━━━━━ Provided data ━━━━━

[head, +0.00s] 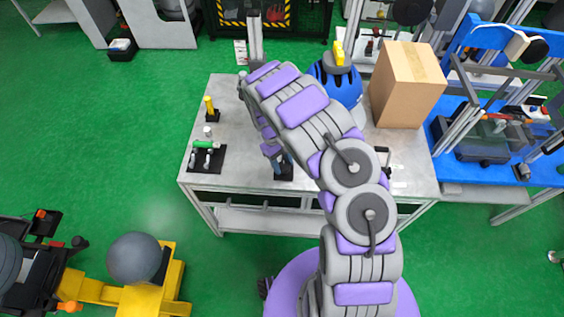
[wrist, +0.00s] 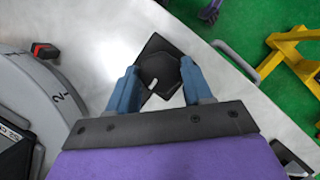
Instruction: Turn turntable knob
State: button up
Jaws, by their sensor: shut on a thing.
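The turntable knob (wrist: 159,70) looks like a dark, roughly hexagonal piece on a black square plate in the wrist view. My gripper (wrist: 160,82) has its two blue fingers on either side of it, shut on it. In the head view my gripper (head: 280,162) reaches down at the front of the grey metal table (head: 240,180), over a small black base (head: 284,175). My arm hides much of the table's middle, and the knob itself is not clear there.
A cardboard box (head: 405,85) and a blue rounded object with a yellow top (head: 340,80) stand behind my arm. A black plate with a green handle (head: 206,145) and a yellow post (head: 210,105) are at left. A grey numbered disc (wrist: 35,90) lies left in the wrist view.

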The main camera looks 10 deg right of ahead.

━━━━━

### [Problem details]
Transcribe the listing in full and omit the pictures.

### [Answer for this exercise]
[head, +0.00s] 
[wrist, +0.00s] 
Instruction: Turn turntable knob
State: button up
Jaws, by their sensor: shut on a thing.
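The turntable knob (wrist: 159,70) looks like a dark, roughly hexagonal piece on a black square plate in the wrist view. My gripper (wrist: 160,82) has its two blue fingers on either side of it, shut on it. In the head view my gripper (head: 280,162) reaches down at the front of the grey metal table (head: 240,180), over a small black base (head: 284,175). My arm hides much of the table's middle, and the knob itself is not clear there.
A cardboard box (head: 405,85) and a blue rounded object with a yellow top (head: 340,80) stand behind my arm. A black plate with a green handle (head: 206,145) and a yellow post (head: 210,105) are at left. A grey numbered disc (wrist: 35,90) lies left in the wrist view.

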The main camera looks 10 deg right of ahead.

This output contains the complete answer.